The concept in case of segmented virtual memory again is about having a virtual address space that is much larger than the space available in RAM.
What is different from paging is that the address space is divided into variable sized segments which are allocated dynamically when an application is run.
Application code is segmented and has various modules like stack, program libraries, main program, sub routines etc.
This encourages the use of segments at times for virtual memory instead of pages. The segments contain complete modules of an application.
In order to map the segments in virtual memory with the segments in RAM, segment tables are used.
The addressing is in the form of a segment number and an offset. This type of virtual memory is advantageous because the segments are specifically identified for the application.
When these segments are stored on the hard disk, they can be stored as individual files instead of having a single file storing the complete memory.
There is also the possibility of using the segmenting and paging together. You can have segments consisting of a number of pages.
3. Address Space Swapping
The operating systems also provide the functionality of address space swapping.

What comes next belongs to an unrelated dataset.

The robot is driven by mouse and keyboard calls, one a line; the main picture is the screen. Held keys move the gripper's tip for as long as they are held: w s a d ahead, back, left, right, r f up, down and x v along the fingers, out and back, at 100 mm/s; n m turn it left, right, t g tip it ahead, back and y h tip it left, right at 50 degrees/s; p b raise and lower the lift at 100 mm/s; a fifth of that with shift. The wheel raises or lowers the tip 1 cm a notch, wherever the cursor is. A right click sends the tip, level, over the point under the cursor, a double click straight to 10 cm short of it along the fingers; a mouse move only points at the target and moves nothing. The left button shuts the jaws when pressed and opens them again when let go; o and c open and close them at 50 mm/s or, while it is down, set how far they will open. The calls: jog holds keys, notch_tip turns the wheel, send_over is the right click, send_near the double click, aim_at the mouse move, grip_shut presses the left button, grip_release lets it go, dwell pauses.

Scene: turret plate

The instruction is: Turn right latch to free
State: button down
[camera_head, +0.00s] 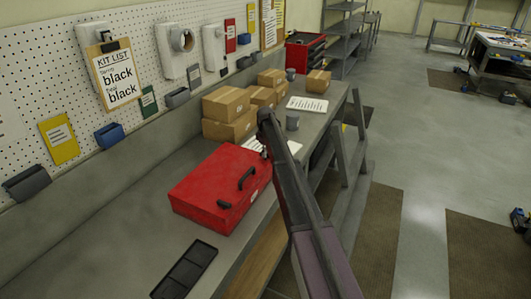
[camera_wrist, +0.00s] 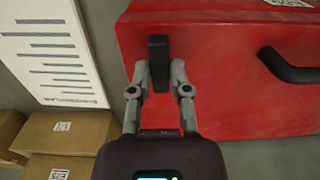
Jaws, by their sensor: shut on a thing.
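The red case (camera_head: 205,185) lies closed on the workbench, with a black handle (camera_head: 247,178) on its front. Its left latch (camera_head: 224,204) is a small dark tab near the left front corner. In the wrist view, the right latch (camera_wrist: 158,50) is a dark upright bar against the red face (camera_wrist: 225,95), left of the handle (camera_wrist: 290,69). My gripper (camera_wrist: 160,72) is shut on this latch, with one finger on each side. In the head view, my gripper (camera_head: 265,153) is at the case's right front end, and my arm partly hides that area.
Several cardboard boxes (camera_head: 230,103) stand behind the case. A printed sheet (camera_wrist: 50,50) lies beside it. A grey mug (camera_head: 292,122) and a white sheet (camera_head: 307,104) are farther along the bench. A dark tray (camera_head: 186,268) lies near the front left.

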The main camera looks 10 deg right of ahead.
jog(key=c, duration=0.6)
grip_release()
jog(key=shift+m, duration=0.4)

This means that entire address space gets where the segments and pages had been stored in RAM, get swapped out or written into swap files for later use.
When the swap-in occurs, the operating system reads back the swap files into the RAM, but in this case, the operating system does not read back those pages that had been paged out at the time of swapping out.
So what is virtual memory? Basically, it is a critical way in which an operating system manages the memory to try to give a seamless performance.
The use of virtual memory in computers is extremely advantageous and allows smooth operation of applications, even when the physical memory (RAM) becomes insufficient.
It can be implemented in various ways but in any case, it is a concept that is an integral part of every operating system.
In modern day competition between various brand names for hardware and software, smooth and seamless operation is the key to attract customers and to offer their products at a higher price, given their competitive edge.